| Aim of the task |
Repeat exactly the stretch of lines that starts with the one containing "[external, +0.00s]" and ends with the last line of the material. Leave out pictures.

| Dataset excerpt |
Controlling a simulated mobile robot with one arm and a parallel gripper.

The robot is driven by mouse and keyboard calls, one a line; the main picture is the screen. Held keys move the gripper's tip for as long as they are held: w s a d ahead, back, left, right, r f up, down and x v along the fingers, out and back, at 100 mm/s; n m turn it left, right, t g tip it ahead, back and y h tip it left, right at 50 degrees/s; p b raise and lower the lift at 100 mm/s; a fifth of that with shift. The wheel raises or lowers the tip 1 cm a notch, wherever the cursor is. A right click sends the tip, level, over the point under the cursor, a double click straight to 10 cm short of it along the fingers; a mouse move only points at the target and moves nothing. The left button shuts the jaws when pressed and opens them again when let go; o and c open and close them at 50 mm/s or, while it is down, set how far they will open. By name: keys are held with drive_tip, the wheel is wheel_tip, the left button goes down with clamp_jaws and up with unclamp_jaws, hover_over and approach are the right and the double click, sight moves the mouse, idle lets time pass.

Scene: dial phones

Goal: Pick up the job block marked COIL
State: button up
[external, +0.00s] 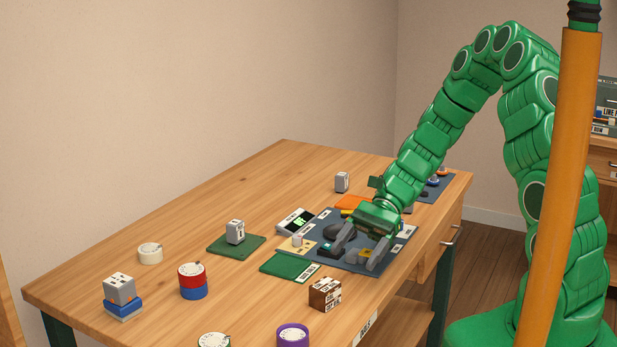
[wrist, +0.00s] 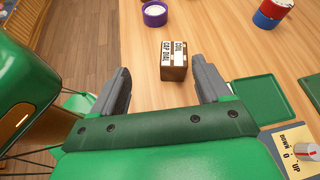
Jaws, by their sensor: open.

| Problem solution |
[external, +0.00s] 
[wrist, +0.00s] 
Jaws, by their sensor: open.

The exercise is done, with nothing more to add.